[Stored records]
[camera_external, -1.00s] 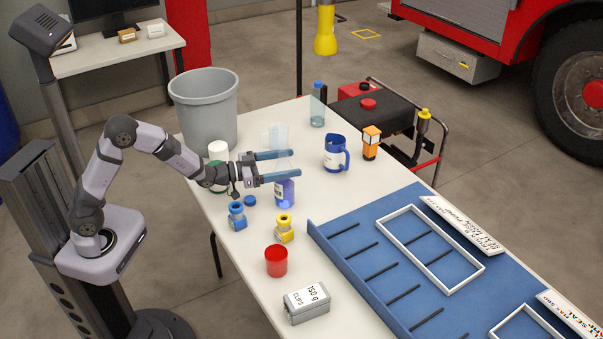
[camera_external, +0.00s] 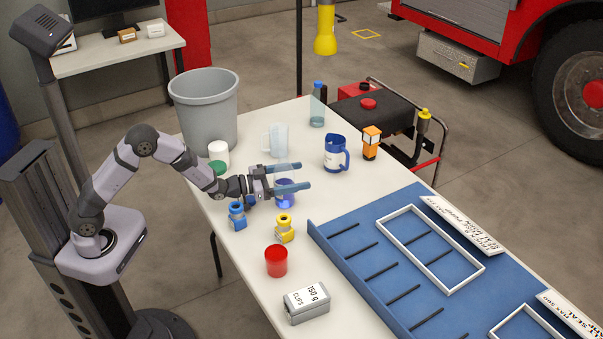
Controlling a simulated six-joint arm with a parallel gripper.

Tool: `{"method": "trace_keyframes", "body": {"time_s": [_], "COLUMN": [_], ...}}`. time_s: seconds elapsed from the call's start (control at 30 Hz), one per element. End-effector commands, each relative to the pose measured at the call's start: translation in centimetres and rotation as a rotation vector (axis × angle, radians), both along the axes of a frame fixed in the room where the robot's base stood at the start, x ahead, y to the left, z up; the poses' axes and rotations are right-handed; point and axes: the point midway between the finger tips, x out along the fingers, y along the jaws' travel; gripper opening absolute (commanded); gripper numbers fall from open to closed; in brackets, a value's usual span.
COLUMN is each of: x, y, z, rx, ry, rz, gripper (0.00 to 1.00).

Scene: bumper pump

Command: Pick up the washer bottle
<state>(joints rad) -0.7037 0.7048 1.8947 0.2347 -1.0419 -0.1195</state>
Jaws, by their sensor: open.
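A clear bottle with blue liquid in its lower part (camera_external: 286,198), which looks like the washer bottle, stands upright on the white table. My gripper (camera_external: 301,176) is open and level with the bottle's upper part. One finger lies on the far side of the bottle and the other crosses in front of it, so the bottle appears to be between the fingers. I cannot tell whether either finger touches it. The front finger and gripper body hide part of the bottle.
A blue fitting (camera_external: 237,216), a yellow fitting (camera_external: 284,228) and a red cup (camera_external: 276,261) stand nearby. A clear mug (camera_external: 275,140) and a blue-white jug (camera_external: 335,153) stand behind. A blue tray (camera_external: 350,262) lies to the right. A grey bin (camera_external: 205,110) is behind left.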

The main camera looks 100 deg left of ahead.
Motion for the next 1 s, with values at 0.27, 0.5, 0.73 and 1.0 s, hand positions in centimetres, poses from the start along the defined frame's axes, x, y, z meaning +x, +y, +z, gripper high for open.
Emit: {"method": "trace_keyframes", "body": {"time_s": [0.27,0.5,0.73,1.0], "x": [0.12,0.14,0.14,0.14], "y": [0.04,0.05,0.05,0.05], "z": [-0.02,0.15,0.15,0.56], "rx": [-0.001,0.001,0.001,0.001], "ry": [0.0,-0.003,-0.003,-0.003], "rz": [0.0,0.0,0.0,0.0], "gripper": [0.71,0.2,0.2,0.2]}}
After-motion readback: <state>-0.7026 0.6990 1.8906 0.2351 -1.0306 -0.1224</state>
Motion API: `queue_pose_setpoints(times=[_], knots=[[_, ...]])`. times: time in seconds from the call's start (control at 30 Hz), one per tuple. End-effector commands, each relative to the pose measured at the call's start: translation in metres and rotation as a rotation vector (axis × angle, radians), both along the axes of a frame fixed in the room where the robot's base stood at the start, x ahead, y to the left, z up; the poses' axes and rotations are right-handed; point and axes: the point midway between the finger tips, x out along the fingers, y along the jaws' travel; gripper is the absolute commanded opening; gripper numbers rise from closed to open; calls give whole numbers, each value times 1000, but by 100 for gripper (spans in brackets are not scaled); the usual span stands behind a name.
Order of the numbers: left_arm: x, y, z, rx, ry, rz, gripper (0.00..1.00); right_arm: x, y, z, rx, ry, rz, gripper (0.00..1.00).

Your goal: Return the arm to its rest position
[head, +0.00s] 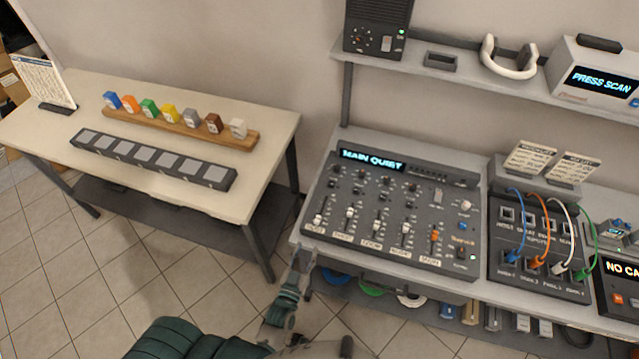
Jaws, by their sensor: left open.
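My left arm enters at the bottom of the head view, with dark green ribbed sleeves. My left gripper (303,258) is open and empty, by the front left corner of the mixer bench (300,232). It looks clear of the mixing console (392,215), whose display reads "MAIN QUIET"; I cannot tell whether it touches the bench edge. My right gripper is not in view.
A cream table (85,98) at left bears a wooden rack (235,138) of coloured blocks and a dark pad strip (150,160). A patch bay (540,245) with coloured cables stands right. Tiled floor (90,265) is open at lower left.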

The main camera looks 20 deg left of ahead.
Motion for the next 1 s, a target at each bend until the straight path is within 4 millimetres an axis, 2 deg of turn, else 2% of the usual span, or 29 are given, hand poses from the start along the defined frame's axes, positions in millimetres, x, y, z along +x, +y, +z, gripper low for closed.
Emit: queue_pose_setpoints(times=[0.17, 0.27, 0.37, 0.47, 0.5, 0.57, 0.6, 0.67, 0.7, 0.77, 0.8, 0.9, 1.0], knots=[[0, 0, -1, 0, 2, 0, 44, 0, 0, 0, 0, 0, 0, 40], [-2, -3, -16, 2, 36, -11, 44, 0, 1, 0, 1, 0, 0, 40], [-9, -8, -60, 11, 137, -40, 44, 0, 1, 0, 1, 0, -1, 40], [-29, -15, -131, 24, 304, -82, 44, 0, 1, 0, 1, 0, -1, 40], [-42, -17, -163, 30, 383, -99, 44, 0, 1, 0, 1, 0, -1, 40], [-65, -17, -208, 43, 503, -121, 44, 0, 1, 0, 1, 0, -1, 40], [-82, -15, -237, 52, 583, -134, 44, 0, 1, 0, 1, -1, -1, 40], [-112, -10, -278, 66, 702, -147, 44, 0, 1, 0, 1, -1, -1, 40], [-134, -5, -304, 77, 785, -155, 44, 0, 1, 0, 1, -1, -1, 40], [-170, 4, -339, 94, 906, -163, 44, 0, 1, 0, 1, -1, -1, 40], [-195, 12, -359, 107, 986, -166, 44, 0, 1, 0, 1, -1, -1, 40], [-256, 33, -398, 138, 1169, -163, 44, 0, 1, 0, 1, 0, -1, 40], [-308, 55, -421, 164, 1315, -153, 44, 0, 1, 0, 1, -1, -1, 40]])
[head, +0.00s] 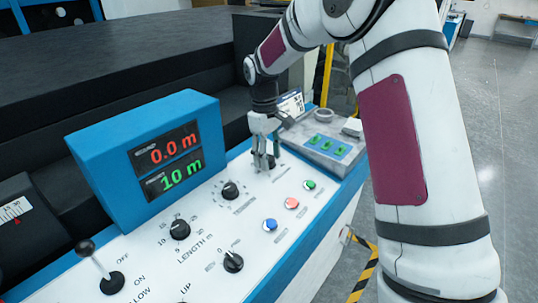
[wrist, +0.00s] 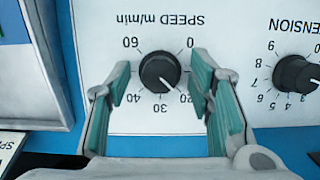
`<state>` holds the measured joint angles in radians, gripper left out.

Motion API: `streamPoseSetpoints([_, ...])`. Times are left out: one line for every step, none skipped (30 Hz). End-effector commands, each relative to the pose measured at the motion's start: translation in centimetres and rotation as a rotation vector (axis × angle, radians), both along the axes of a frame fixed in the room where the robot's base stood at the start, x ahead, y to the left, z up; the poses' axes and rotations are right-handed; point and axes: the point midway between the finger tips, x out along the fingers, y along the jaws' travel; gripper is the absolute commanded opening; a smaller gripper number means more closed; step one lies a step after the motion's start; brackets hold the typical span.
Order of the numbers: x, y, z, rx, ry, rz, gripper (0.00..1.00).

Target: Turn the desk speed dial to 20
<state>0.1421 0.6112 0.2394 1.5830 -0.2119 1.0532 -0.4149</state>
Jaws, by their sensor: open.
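The speed dial (wrist: 158,72) is a round black knob on the white panel, under upside-down "SPEED m/min" lettering in the wrist view. Its white pointer line faces down and right, roughly at the 20 mark; the exact setting is hard to read. My gripper (wrist: 160,76) is open, with one teal-padded finger on each side of the dial and a visible gap on both sides. In the head view my gripper (head: 264,158) points down over the speed dial, which it largely hides.
The tension dial (wrist: 297,74) is right of the speed dial in the wrist view. In the head view, a blue display box (head: 112,158) reads 0.0 m and 10 m. The length dial (head: 180,229), coloured buttons (head: 292,203) and a lever (head: 98,262) stand on the panel.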

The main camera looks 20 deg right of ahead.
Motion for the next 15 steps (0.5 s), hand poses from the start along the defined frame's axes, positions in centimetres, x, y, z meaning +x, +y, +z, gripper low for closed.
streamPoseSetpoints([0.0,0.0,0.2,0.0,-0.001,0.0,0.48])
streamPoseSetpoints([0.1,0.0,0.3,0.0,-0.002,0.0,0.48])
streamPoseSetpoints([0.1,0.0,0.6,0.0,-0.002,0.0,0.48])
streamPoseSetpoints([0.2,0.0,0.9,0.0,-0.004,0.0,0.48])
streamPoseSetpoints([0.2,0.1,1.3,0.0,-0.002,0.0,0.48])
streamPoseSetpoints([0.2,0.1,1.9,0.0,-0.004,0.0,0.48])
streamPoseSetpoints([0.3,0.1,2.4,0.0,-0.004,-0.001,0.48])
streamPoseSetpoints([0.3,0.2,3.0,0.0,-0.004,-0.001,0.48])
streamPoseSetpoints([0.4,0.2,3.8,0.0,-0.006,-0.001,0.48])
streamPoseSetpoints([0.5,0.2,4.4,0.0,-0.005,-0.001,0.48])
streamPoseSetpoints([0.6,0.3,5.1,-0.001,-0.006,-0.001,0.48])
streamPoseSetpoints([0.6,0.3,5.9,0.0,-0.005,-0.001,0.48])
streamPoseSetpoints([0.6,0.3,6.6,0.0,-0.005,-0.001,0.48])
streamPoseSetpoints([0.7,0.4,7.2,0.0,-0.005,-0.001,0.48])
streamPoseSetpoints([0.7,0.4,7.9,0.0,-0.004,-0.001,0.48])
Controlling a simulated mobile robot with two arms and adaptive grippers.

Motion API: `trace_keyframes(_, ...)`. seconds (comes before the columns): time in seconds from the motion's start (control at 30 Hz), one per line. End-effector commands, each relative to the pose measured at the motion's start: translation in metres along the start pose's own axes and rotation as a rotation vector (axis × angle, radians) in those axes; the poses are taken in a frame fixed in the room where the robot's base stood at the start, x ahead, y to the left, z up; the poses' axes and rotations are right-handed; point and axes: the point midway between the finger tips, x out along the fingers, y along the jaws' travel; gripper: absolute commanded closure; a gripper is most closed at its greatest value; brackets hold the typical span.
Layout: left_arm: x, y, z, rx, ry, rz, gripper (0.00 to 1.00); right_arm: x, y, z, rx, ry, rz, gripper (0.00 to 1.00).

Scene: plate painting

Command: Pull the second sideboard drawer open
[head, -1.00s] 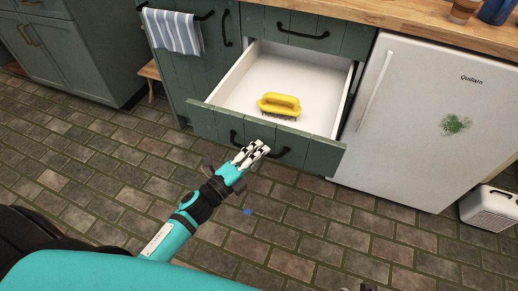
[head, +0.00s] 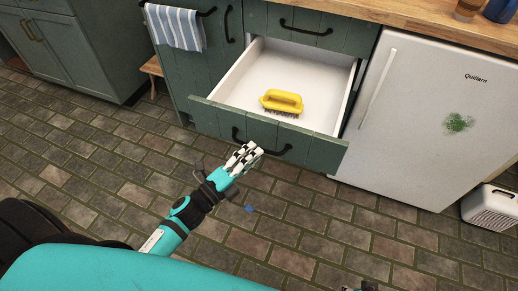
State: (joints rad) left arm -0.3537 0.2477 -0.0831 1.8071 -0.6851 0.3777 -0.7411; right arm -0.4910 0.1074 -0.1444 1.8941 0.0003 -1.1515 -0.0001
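The second sideboard drawer (head: 310,149) is pulled well out, below the closed top drawer (head: 312,22). Its front is dark green with a black bar handle (head: 283,152). A yellow scrubbing brush (head: 282,102) lies inside on the white drawer floor. My left gripper (head: 246,157) is in front of the drawer, by the left part of the handle. Its pale fingers look apart from the handle, but whether they touch it is hard to tell. How far the fingers are open is unclear. A small dark part at the bottom edge may be my right gripper, but too little shows.
A white fridge (head: 435,120) with a green stain stands right of the drawer. A striped towel (head: 175,27) hangs on the left cabinet door. A small white box (head: 490,205) sits on the floor at right.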

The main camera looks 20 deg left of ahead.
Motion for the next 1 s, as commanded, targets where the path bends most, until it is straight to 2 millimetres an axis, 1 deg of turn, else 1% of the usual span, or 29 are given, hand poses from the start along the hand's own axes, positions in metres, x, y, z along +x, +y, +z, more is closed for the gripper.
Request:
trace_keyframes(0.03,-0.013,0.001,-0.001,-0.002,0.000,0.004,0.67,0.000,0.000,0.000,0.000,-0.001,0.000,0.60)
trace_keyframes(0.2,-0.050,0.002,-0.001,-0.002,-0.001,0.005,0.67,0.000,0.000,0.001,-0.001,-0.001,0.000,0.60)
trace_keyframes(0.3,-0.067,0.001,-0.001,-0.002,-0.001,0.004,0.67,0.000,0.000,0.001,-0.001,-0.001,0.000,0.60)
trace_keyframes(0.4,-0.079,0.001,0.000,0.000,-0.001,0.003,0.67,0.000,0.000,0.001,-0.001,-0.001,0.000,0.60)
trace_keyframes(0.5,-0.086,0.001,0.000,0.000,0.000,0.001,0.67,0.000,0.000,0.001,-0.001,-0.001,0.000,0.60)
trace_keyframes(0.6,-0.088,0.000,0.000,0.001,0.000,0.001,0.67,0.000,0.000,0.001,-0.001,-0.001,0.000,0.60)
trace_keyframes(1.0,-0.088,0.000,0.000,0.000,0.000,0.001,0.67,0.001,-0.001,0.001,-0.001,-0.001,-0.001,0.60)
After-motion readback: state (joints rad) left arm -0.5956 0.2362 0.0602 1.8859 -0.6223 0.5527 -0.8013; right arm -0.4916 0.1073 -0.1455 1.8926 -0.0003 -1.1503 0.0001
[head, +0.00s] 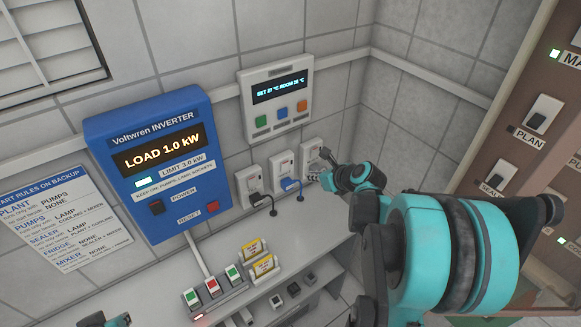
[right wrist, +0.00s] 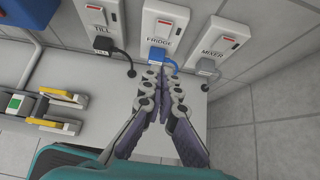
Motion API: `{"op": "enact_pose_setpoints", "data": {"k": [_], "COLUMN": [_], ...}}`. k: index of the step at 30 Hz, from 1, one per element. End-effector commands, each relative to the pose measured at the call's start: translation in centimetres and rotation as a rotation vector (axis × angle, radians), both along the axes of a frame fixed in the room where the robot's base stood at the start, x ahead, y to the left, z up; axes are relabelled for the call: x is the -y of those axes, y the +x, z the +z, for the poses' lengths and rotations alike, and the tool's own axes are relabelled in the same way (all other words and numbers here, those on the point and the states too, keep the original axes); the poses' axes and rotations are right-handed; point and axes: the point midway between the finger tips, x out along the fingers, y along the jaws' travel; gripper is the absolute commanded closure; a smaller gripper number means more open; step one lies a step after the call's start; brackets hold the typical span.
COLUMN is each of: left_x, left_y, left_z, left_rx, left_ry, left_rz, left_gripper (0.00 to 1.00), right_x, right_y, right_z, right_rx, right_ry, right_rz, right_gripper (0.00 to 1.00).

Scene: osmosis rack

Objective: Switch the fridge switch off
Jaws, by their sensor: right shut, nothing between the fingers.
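The fridge socket plate (head: 283,163) is the middle of three white wall sockets. In the right wrist view the fridge switch (right wrist: 164,23) is a rocker with red on it, above the FRIDGE label. A blue plug (right wrist: 157,55) with a blue cord sits in that socket. My right gripper (head: 323,168) is shut and empty, in front of the mixer socket in the head view. In the right wrist view its fingertips (right wrist: 166,76) point at the fridge socket, just below the blue plug; contact cannot be told. Only a tip of my left gripper (head: 107,320) shows at the bottom edge.
A blue inverter (head: 150,165) reads LOAD 1.0 kW. A thermostat panel (head: 277,97) hangs above. Below is a grey shelf (right wrist: 75,78) with yellow-labelled blocks (right wrist: 62,97).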

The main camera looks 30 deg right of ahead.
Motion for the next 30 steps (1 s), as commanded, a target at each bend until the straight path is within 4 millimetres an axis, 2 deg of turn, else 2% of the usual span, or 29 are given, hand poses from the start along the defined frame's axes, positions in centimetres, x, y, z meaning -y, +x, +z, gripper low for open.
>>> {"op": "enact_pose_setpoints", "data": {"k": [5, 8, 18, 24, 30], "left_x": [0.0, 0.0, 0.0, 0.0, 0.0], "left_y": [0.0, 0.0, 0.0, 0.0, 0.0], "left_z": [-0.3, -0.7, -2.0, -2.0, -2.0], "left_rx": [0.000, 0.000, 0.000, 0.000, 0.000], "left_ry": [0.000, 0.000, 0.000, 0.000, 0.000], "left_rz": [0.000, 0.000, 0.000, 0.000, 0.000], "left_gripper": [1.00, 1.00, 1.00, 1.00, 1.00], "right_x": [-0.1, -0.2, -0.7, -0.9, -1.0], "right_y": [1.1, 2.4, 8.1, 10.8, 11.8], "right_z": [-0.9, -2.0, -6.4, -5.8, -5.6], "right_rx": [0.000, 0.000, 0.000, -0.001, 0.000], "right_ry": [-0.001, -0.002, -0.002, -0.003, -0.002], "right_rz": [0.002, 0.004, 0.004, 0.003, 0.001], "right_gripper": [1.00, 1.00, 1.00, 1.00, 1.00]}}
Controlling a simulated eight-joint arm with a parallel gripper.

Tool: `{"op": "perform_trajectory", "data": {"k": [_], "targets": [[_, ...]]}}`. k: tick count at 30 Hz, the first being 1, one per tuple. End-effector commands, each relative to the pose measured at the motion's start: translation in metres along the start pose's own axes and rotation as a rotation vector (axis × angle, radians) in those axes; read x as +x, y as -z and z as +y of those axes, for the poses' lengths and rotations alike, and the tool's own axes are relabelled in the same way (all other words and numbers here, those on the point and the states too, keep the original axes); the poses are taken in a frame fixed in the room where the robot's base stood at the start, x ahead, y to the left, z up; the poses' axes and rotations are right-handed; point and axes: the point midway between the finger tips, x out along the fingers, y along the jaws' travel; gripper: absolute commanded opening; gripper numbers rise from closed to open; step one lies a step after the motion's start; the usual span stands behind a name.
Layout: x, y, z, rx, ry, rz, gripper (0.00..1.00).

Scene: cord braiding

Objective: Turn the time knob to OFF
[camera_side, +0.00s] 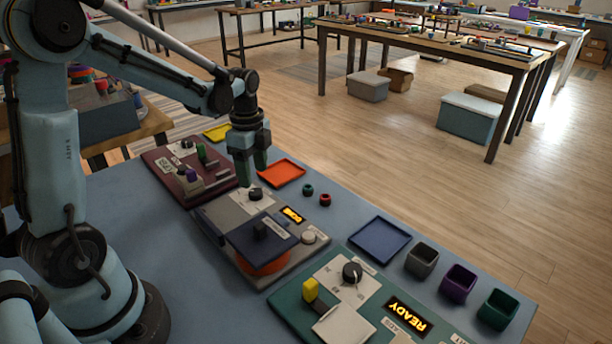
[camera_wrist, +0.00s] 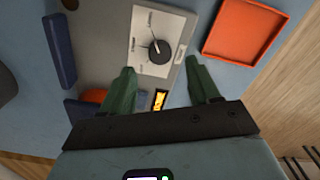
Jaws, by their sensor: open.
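The black time knob (camera_side: 255,194) appears to be the one on the middle grey machine, though its lettering is too small to read. In the wrist view the knob (camera_wrist: 156,46) sits on a white dial plate (camera_wrist: 143,26) with small marks around it. My gripper (camera_side: 252,180) hangs above the machine, just over the knob. In the wrist view my gripper (camera_wrist: 160,62) has its green fingers spread apart on either side below the knob, with nothing between them.
The grey machine has a dark blue lid (camera_side: 262,235) and an amber display (camera_side: 292,215). A maroon panel (camera_side: 165,172) stands left, a green panel (camera_side: 290,300) with its own knob (camera_side: 352,272) stands right. An orange tray (camera_side: 281,173) lies behind; several small cups line the table's right.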

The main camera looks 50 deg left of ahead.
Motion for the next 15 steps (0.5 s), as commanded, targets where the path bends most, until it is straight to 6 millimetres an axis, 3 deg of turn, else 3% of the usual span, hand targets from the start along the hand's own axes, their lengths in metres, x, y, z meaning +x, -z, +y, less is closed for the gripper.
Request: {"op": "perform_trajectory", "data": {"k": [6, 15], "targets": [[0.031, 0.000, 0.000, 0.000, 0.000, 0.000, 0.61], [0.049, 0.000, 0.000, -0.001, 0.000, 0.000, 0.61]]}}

GOAL » Of the lines in the data, how many hold the string "straight"? State the number, nothing else.

EXERCISE RESPONSE » 4